We were dead.  Metaphorically of course.  In order to sit we had to use our hands to help bend our legs.  Everything hurt.  I think even our ears hurt.  The view from the top was amazing but we were almost too miserable to enjoy it.  We decided in that moment that we were taking the gondola down.  Our bodies had had enough and that was the least we could do.  So with that decided, we had a beer.  On the top of a mountain.  In a rotating restaurant.  As we looked out over the Swiss Alps.   Absolutely amazing.  And we had hiked all the way up here!  Amazing.  The world didn’t quite seem so big anymore.
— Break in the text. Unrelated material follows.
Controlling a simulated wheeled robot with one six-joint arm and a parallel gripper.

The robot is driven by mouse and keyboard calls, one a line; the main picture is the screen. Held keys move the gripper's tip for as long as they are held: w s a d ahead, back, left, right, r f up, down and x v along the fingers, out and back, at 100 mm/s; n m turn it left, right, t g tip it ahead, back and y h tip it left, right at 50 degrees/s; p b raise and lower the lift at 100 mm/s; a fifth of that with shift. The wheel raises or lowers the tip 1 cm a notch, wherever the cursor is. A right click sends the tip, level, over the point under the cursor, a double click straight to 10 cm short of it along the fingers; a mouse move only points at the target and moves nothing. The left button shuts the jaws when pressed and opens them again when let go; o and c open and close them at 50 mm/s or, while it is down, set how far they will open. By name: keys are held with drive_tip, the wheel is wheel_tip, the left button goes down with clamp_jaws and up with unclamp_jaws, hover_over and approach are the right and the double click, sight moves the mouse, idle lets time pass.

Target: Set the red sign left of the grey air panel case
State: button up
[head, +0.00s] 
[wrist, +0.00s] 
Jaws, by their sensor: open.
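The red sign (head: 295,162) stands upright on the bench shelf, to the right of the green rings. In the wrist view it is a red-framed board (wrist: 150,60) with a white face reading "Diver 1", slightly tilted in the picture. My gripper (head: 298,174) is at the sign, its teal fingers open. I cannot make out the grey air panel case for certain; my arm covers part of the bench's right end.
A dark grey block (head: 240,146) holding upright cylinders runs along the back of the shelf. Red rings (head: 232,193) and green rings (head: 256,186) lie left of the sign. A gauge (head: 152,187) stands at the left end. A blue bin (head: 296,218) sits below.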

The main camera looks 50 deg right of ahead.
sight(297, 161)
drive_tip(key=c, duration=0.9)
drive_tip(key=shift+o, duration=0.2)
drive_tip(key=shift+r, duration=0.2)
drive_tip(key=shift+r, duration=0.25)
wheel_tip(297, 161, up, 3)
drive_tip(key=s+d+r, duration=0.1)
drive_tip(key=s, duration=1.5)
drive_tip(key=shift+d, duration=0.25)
But then we ran into a problem.  The gondola down was 56 CF a person…  We didn’t want to spend that kind of money.  We debated for a while but we made the only choice we could.  We would walk back down.  Could we do it?  And hour before I would have said my body couldn’t manage it.  And my mind couldn’t manage to walk the terrifying trail of death again.  But what could we do?  We put one foot in front of the other.  Step by step we made it down.  I walked back over the terrifying trail of death.  We chose a different way down the mountain hoping it would be better.  It was and it wasn’t.  It was probably a bit less steep but the footing was more challenging.  And at one point Mirco twinged his knee.  And at some point my toes had been slammed into the front of my hiking boot so many times I would have sworn they had fallen off (I still have bruises today).


Every step was painful.  Every step our bodies said they couldn’t do any more.  And we just kept putting one foot in front of the other.  I don’t know how we did it.  I think it was the first time I had really pushed myself past what I thought I could do.  Most people don’t push themselves that far; I had never had to.  I think the hike was an amazing metaphor for overcoming obstacles.  Even when you think you can’t go on anymore and you have no strength left, even when the only options appears to be giving up, you can still do it.  In our case it was another three hour grueling hike down the mountain, but it really does apply to everything.

And then we were in Mürren again!  With a sigh of relief, we took the gondola home and coasted our bikes the whole way downhill into our campsite.   Somehow we managed to have the energy to shower and make dinner.  It was meat out of a can and mashed potatoes but it tasted like a 5-star meal to me.